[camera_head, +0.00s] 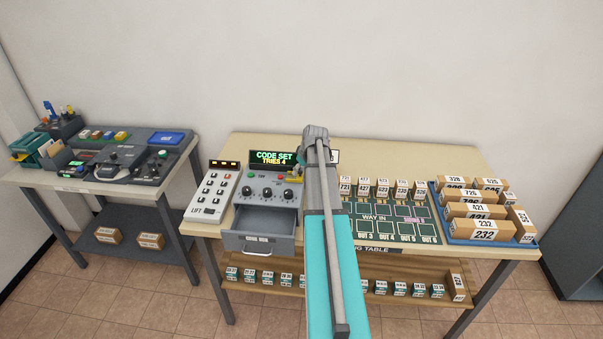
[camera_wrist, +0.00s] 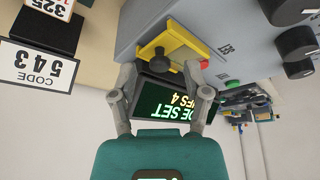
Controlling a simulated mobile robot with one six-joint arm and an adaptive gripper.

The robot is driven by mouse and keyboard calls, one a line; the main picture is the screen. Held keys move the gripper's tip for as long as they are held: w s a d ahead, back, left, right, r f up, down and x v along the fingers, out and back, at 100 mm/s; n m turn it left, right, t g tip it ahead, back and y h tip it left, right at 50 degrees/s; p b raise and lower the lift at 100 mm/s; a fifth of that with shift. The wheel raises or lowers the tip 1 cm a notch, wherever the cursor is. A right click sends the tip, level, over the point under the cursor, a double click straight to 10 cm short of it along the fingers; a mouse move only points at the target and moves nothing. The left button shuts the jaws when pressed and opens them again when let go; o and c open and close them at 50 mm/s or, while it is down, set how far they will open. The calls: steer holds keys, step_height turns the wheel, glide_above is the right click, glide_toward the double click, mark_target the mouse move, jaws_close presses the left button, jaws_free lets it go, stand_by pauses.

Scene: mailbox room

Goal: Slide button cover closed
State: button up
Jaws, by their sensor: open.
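The yellow button cover (camera_wrist: 174,42) with a black knob (camera_wrist: 191,68) sits on the grey code machine in the wrist view, which shows the scene upside down. A red button (camera_wrist: 204,64) shows beside the cover, at least partly uncovered. In the head view a bit of the yellow cover (camera_head: 293,178) shows at the machine's right edge, partly hidden by my arm. My gripper (camera_wrist: 163,72) is open, its two fingers spread on either side of the knob's area. I cannot tell whether a finger touches the knob. In the head view my arm hides the fingertips.
The machine's display (camera_head: 274,157) reads CODE SET, TRIES 4. Below are dials and an open drawer (camera_head: 262,222). A LIFT keypad (camera_head: 213,194) stands left. A CODE 543 card (camera_wrist: 40,64) and numbered boxes are close by. A blue tray (camera_head: 455,236) of parcels lies right.

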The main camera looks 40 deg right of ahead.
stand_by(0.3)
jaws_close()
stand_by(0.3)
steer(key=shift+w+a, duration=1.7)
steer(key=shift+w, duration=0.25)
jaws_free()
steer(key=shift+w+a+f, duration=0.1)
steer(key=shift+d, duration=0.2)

* * * * * * * * *

• Problem to work on:
Every line from the one holding "Scene: mailbox room" through the final line of the listing must be echoed exactly; leave out all other lines.

• Result of this task:
Scene: mailbox room

Goal: Slide button cover closed
State: button up
Jaws, by their sensor: open.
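The yellow button cover (camera_wrist: 174,42) with a black knob (camera_wrist: 191,68) sits on the grey code machine in the wrist view, which shows the scene upside down. A red button (camera_wrist: 204,64) shows beside the cover, at least partly uncovered. In the head view a bit of the yellow cover (camera_head: 293,178) shows at the machine's right edge, partly hidden by my arm. My gripper (camera_wrist: 163,72) is open, its two fingers spread on either side of the knob's area. I cannot tell whether a finger touches the knob. In the head view my arm hides the fingertips.
The machine's display (camera_head: 274,157) reads CODE SET, TRIES 4. Below are dials and an open drawer (camera_head: 262,222). A LIFT keypad (camera_head: 213,194) stands left. A CODE 543 card (camera_wrist: 40,64) and numbered boxes are close by. A blue tray (camera_head: 455,236) of parcels lies right.

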The main camera looks 40 deg right of ahead.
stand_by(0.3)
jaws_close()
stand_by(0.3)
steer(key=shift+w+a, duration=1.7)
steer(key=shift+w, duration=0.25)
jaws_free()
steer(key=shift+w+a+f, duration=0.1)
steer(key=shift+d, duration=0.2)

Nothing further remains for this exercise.